At first glance, China's recent crackdown in Tibet looks like a familiar storyline: a dictatorship represses its people. And of course that's part of the reality—as it often is in China. But on this issue, the communist regime is not in opposition to its people. The vast majority of Chinese have little sympathy for the Tibetan cause. To the extent that we can gauge public opinion in China and among its diaspora, ordinary Chinese are, if anything, critical of the Beijing government for being too easy on the Tibetans. The real struggle here is between a nationalist majority and an ethnic and religious minority looking to secure its rights.
In these circumstances, a boycott of the Olympics would have precisely the opposite effect that is intended. The regime in Beijing would become only more defensive and stubborn. The Chinese people would rally around the flag and see the West as trying to humiliate China in its first international moment of glory. (There are many suspicions that the United States cannot abide the prospect of a rising China.) For most Chinese, the Games are about the world's giving China respect, rather than bolstering the Communist Party's legitimacy.
For leaders to boycott the Games' opening ceremonies alone is an odd idea. Is the president of the United States supposed to travel to Beijing to attend the women's water-polo finals instead? (Britain's Gordon Brown, for instance, has said he'll attend the closing, but not the opening ceremonies.) Picking who will go to which event is trying to have it both ways, voting for the boycott before you vote against it. Some want to punish China for its association with the Sudanese government, which is perpetrating atrocities in Darfur. But to boycott Beijing's Games because it buys oil from Sudan carries the notion of responsibility too far. After all, the United States has much closer ties to Saudi Arabia, a medieval monarchy that has funded Islamic terror. Should the world boycott America for this relationship?
China's attitude toward Tibet is wrong and cruel, but, alas, not that unusual. Other nations, especially developing countries, have taken tough stands against what they perceive as separatist forces.
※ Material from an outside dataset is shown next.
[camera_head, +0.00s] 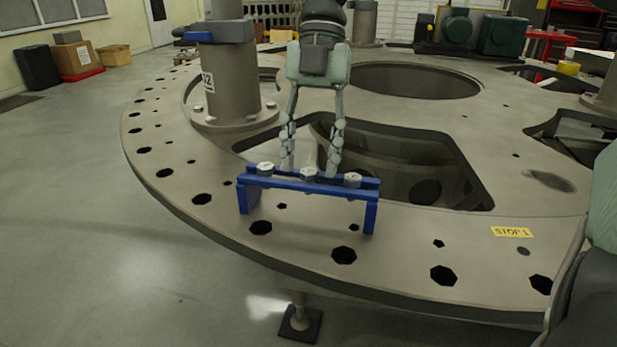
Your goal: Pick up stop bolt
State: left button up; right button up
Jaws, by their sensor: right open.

A flourishing democracy like India has often responded to such movements by imposing martial law and suspending political and civil rights. The Turks for many decades crushed all Kurdish pleas for linguistic and ethnic autonomy. The democratically elected Russian government of Boris Yeltsin responded brutally to Chechen demands. Under Yeltsin and his successor, Vladimir Putin, also elected, the Russian Army killed about 75,000 civilians in Chechnya, and leveled its capital. These actions were enthusiastically supported within Russia. It is particularly strange to see countries that launched no boycotts while Chechnya was being destroyed—and indeed welcomed Russia into the G8—now so outraged about the persecution of minorities. (In comparison, estimates are that over the past 20 years, China has jailed several hundred people in Tibet.)
On this issue, the Bush administration has so far followed a wiser course, forgoing the grandstanding taking place in Europe and on the campaign trail. It has been urging the Chinese government quietly but firmly to engage in serious discussions with the Dalai Lama. Diplomacy can be scoffed at, but every multinational business that has had success in persuading the Chinese government to change course will testify that public humiliation does not work nearly as well on the regime as private pressure.
Negotiating with the Dalai Lama is in Beijing's interest as well. It faces a restive population that lives in about 13 percent of the land area of China. Many Tibetans want independence. But the Dalai Lama has repeatedly said that he does not seek independence, only cultural autonomy. Even last week he rejected any boycott of the Olympics and urged his followers to engage in no violent protests whatsoever. If there were ever a leader of a separatist group whom one could negotiate with, he's it. And once the 72-year-old Dalai Lama passes from the scene, Beijing might have to deal with a far more unpredictable and radical Tibetan movement.
So why doesn't the Chinese regime see this? Beijing has a particular problem. Now that communism is dead, the Communist Party sees its legitimacy as linked to its role in promoting and defending Chinese nationalism. It is especially clumsy when it comes to such issues. Clever technocrats though they are, China's communist leaders—mostly engineers—have not had to refine their political skills as they have their economic touch. In the past they have stoked anti-Japanese and anti-American outbursts, only to panic that things were getting out of control and then reverse course. They fear that compromising over Tibet would set a precedent for the unraveling of the Chinese nation. China has grown and shrunk in size over the centuries, and its dynasties have often been judged by their success in preserving the country's geography.
In fact, in almost all cases—Turkey, India—granting autonomy to groups that press for it has in the end produced a more stable and peaceful national climate. But that is a lesson the Chinese government will have to learn for itself; it is unlikely to take instruction from outsiders. Its handling of the protests in Tibet is disgraceful. But humiliating the entire country over it would make matters worse.